Het gebeurt nogal eens dat tegelijk met de renovatie andere dringende werkzaamheden of groot onderhoud wordt uitgevoerd. De Hoge Raad heeft in 2016 uitgemaakt dat een verhuiskostenvergoeding alleen verschuldigd is indien de verhuizing door de renovatiewerkzaamheden noodzakelijk is. Dus niet indien de verhuizing noodzakelijk is door de tegelijkertijd uit te dringende werkzaamheden of onderhoudswerkzaamheden.

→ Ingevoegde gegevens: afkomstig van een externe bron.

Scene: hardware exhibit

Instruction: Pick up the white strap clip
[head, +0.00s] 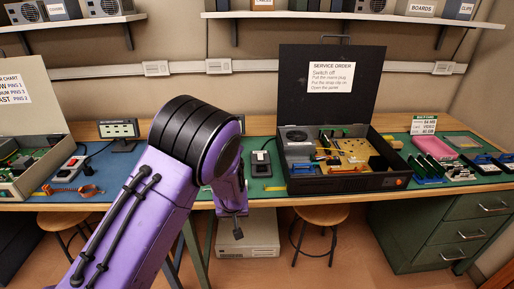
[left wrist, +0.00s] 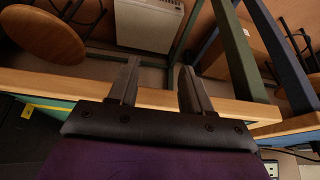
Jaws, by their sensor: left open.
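My left arm comes in from the left in the head view, and its gripper (head: 238,233) hangs down in front of the bench's front edge, small and dark there. In the left wrist view the left gripper (left wrist: 160,67) has its two fingers apart with nothing between them. An orange strap (head: 75,190) lies on the bench at the left in the head view, well left of the gripper. I cannot make out a white strap clip for certain; the strap's end is too small to tell. My right gripper is not in view.
The wooden bench (head: 267,203) has a green mat. An open black case (head: 345,182) with a service order card stands at the middle right. A white block with a red switch (head: 70,169) lies near the strap. Stools (head: 322,213) and a white unit (head: 248,236) stand below.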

Onder renovatie verstaat de Hoge Raad zowel sloop met vervangende nieuwbouw als gedeeltelijke vernieuwing door verandering of toevoeging. Renovatie moet leiden tot een toename van het woongenot. Dat daarvan sprake is, is niet steeds een gegeven. Zo heeft de Rechtbank Midden-Nederland in een in oktober 2018 gewezen vonnis bepaald dat het vervangen van oude keukenkastjes door nieuwe kastjes, zonder dat aanvullende voorzieningen werden aangebracht, niet automatisch leidde tot de conclusie dat deze werkzaamheden het woongenot hebben bevorderd.

In de praktijk maken verhuurders, zeker bij renovatie van een heel wooncomplex, nogal eens gebruik van wisselwoningen die volledig zijn ingericht en waar huurders zonder verplaatsing van hun inboedel kunnen verblijven totdat de werkzaamheden zijn afgerond. Is in die gevallen een verhuis- en inrichtingskosten dan verschuldigd?

De vraag is eigenlijk: is verhuizing door de renovatie noodzakelijk? Voor de beantwoording van deze vraag wordt een objectieve maatstaf aangehouden: als de werkzaamheden niet kunnen worden uitgevoerd wanneer de huurder in de woning blijft wonen, is verhuizing noodzakelijk. Maar dus niet bij iedere vorm van overlast als gevolg van renovatie en niet perse wanneer de huurder er vanwege overlast zelf de voorkeur aan geeft om tijdelijk te verhuizen. Dit kan eventueel wel anders worden door subjectieve, van de huurder afhankelijke omstandigheden zoals diens gezondheidstoestand of gezinssamenstelling.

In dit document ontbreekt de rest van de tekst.